— start LISTED ENTRIES —

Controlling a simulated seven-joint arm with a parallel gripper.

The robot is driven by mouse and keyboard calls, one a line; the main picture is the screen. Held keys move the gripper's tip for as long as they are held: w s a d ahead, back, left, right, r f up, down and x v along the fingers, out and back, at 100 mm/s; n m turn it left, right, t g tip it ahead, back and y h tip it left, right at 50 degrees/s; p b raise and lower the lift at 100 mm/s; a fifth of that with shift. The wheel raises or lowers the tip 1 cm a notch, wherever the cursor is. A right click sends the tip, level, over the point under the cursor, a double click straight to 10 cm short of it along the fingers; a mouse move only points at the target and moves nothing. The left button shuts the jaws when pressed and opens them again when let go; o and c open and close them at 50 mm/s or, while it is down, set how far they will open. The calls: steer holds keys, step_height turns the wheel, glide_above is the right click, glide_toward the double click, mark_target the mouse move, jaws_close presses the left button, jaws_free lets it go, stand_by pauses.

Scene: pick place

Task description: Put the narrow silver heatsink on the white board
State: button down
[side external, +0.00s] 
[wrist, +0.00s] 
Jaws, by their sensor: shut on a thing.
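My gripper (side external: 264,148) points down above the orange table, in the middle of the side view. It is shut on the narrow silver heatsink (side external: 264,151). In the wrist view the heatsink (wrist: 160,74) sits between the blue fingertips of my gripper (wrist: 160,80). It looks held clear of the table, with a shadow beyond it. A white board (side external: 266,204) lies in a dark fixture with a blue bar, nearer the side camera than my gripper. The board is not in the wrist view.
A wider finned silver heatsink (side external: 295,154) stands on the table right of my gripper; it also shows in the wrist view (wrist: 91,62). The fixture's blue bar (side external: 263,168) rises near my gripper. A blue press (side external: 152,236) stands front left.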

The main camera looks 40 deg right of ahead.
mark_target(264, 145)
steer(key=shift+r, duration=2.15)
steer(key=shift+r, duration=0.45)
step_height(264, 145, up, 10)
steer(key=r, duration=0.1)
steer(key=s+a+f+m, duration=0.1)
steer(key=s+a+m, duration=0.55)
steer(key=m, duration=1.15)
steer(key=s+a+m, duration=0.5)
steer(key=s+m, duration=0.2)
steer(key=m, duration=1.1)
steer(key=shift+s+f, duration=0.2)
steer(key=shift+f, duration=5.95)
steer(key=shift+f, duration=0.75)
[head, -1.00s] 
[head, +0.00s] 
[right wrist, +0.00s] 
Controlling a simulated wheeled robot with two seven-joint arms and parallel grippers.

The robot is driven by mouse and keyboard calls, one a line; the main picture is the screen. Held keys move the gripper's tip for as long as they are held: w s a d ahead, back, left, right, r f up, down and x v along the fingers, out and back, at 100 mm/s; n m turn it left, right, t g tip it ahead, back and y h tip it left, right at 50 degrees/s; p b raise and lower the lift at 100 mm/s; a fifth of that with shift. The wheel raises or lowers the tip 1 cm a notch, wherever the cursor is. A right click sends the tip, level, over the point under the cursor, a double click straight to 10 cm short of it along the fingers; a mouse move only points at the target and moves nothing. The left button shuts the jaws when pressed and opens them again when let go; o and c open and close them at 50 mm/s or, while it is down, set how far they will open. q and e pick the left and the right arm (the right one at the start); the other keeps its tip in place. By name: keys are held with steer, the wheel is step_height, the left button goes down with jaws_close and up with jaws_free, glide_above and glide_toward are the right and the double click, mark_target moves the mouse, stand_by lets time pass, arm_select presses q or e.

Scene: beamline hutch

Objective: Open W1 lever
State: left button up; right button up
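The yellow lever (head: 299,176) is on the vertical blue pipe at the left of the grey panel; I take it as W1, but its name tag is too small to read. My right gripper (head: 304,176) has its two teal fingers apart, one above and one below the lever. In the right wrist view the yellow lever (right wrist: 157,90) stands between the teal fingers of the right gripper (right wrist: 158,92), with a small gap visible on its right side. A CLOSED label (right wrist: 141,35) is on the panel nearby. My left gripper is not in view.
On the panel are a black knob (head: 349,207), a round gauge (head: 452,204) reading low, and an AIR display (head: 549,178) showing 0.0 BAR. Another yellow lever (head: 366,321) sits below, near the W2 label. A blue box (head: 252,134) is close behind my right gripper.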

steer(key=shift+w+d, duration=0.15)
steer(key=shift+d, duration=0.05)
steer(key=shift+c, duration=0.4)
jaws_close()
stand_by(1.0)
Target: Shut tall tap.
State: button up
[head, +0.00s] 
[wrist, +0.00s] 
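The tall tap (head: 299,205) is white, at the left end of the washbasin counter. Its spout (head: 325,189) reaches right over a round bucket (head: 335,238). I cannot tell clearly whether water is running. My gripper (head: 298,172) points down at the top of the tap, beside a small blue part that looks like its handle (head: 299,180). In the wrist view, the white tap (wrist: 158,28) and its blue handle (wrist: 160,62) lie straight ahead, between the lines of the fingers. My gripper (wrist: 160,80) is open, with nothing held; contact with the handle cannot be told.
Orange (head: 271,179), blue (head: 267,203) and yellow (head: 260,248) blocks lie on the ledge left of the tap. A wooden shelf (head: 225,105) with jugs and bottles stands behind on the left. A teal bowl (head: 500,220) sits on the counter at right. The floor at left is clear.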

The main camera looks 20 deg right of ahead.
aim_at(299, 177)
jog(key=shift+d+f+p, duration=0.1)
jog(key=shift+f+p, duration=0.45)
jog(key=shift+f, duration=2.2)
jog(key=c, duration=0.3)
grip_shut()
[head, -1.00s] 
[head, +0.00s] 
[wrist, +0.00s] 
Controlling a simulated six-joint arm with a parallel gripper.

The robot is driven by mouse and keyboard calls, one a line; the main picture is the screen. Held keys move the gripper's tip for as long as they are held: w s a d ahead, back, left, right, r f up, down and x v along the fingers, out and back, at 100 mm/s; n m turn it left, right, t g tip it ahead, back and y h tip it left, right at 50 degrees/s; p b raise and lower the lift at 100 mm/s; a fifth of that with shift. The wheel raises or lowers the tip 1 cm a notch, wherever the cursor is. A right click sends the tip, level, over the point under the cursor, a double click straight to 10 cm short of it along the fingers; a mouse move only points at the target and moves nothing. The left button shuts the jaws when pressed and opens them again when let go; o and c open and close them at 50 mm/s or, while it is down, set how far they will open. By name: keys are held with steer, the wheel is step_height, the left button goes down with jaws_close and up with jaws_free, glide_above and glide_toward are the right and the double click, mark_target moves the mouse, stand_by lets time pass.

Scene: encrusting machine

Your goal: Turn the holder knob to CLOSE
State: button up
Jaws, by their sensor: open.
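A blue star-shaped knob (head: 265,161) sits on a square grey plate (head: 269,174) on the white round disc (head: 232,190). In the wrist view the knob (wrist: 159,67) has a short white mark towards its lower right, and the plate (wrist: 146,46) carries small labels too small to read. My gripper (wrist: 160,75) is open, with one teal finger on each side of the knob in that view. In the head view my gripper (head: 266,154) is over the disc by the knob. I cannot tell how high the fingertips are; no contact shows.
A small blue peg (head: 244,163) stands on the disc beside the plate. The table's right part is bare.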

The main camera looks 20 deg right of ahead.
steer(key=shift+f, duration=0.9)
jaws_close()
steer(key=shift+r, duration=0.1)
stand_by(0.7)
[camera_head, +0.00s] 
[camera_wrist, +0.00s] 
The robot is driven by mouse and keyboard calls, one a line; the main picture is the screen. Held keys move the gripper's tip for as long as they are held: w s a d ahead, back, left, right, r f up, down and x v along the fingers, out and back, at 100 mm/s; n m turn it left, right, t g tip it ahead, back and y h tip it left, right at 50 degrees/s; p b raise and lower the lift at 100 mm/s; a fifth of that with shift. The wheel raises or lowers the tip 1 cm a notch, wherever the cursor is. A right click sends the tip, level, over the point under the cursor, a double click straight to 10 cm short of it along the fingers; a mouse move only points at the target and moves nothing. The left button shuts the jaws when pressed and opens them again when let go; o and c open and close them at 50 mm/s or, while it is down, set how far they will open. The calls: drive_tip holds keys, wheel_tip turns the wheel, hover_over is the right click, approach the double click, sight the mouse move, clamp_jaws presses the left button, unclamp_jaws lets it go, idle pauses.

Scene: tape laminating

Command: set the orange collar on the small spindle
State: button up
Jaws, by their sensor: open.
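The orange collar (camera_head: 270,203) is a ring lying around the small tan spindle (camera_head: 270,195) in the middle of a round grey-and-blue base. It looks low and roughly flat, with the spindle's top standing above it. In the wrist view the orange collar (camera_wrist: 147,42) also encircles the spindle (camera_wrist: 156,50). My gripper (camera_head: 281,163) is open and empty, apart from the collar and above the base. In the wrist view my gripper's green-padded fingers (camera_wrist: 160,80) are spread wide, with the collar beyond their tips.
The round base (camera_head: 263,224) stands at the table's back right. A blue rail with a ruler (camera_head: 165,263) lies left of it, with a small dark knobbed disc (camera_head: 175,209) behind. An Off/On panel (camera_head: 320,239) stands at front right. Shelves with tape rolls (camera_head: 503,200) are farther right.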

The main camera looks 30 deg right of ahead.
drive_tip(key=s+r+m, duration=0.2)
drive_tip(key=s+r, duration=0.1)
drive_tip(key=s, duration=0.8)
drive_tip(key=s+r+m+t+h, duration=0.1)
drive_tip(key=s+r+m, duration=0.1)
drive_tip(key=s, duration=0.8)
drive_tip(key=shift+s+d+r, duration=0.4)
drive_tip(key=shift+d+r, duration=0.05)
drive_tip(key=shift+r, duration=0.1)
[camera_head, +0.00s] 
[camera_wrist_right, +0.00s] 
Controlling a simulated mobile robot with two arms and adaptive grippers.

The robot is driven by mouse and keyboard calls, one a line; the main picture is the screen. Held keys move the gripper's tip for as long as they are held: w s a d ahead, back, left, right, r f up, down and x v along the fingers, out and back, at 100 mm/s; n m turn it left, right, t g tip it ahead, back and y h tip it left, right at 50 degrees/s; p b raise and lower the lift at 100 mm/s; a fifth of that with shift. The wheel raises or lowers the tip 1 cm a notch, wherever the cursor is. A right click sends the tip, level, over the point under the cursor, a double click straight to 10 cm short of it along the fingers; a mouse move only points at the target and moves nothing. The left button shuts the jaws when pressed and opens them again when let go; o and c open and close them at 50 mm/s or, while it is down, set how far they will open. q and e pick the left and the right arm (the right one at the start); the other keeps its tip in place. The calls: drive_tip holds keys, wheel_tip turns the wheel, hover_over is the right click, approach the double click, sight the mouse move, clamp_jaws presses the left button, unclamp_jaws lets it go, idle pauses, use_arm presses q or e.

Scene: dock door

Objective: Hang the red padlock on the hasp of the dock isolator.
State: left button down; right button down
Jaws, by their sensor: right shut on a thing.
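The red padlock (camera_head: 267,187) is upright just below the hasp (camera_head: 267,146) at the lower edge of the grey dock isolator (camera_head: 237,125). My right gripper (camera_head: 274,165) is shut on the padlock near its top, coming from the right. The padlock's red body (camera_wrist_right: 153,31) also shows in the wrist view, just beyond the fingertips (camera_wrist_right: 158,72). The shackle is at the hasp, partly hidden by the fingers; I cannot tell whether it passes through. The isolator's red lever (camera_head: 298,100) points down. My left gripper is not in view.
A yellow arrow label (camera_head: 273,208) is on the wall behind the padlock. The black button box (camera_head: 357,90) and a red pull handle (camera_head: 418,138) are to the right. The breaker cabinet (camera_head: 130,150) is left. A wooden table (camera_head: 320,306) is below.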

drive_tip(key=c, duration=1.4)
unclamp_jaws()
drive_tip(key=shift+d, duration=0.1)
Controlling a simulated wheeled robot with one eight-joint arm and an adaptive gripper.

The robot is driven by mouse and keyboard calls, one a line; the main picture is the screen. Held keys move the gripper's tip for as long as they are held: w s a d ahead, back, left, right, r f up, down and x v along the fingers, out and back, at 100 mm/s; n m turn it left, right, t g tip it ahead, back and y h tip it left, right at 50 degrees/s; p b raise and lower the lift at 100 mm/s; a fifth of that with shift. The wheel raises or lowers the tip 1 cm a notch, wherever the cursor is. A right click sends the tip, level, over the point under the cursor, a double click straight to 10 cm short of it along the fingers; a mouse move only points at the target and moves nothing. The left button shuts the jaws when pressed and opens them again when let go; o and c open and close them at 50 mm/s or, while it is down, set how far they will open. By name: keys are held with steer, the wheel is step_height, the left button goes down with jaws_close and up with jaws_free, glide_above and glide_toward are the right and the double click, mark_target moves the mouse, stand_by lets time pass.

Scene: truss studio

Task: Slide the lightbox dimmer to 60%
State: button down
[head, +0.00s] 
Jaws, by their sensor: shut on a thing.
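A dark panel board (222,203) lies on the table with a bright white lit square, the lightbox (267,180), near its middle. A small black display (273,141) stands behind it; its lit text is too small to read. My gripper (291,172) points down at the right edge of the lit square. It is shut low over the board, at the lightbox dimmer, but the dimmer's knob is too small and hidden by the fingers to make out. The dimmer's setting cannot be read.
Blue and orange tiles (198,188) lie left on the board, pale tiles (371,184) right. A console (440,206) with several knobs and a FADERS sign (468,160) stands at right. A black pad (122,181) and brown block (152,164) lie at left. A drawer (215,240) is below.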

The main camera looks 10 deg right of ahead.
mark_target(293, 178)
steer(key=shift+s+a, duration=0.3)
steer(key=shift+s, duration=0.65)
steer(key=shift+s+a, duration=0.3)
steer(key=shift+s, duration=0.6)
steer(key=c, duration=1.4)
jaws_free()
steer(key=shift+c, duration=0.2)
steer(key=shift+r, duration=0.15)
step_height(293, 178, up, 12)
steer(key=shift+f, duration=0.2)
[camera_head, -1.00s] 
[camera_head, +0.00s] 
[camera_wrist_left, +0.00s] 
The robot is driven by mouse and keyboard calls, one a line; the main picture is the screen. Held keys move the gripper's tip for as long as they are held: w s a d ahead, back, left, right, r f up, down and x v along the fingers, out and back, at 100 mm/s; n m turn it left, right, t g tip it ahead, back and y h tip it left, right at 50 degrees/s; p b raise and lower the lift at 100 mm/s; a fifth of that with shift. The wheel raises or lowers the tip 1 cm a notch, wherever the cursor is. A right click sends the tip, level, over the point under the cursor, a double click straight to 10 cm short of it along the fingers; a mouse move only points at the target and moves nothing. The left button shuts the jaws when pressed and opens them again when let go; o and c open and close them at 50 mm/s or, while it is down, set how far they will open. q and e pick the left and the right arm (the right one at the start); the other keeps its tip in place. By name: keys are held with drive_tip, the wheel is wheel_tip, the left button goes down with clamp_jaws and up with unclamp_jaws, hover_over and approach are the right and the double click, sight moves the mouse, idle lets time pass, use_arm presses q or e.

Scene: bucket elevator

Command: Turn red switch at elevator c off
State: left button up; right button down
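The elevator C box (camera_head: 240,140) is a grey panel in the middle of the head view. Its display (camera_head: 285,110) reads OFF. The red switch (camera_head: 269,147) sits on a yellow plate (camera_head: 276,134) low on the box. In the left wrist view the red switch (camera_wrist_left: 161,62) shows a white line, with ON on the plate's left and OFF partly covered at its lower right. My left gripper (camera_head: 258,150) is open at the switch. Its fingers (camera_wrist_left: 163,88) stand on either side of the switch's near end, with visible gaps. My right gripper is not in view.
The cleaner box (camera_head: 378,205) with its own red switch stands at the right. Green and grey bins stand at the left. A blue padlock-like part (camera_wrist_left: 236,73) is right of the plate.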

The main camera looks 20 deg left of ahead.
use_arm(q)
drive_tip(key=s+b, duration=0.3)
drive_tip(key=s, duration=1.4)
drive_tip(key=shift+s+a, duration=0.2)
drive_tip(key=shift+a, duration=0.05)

— end LISTED ENTRIES —

Track down every line of the material containing the string "adaptive", and copy it.

Controlling a simulated mobile robot with two arms and adaptive grippers.
Controlling a simulated wheeled robot with one eight-joint arm and an adaptive gripper.

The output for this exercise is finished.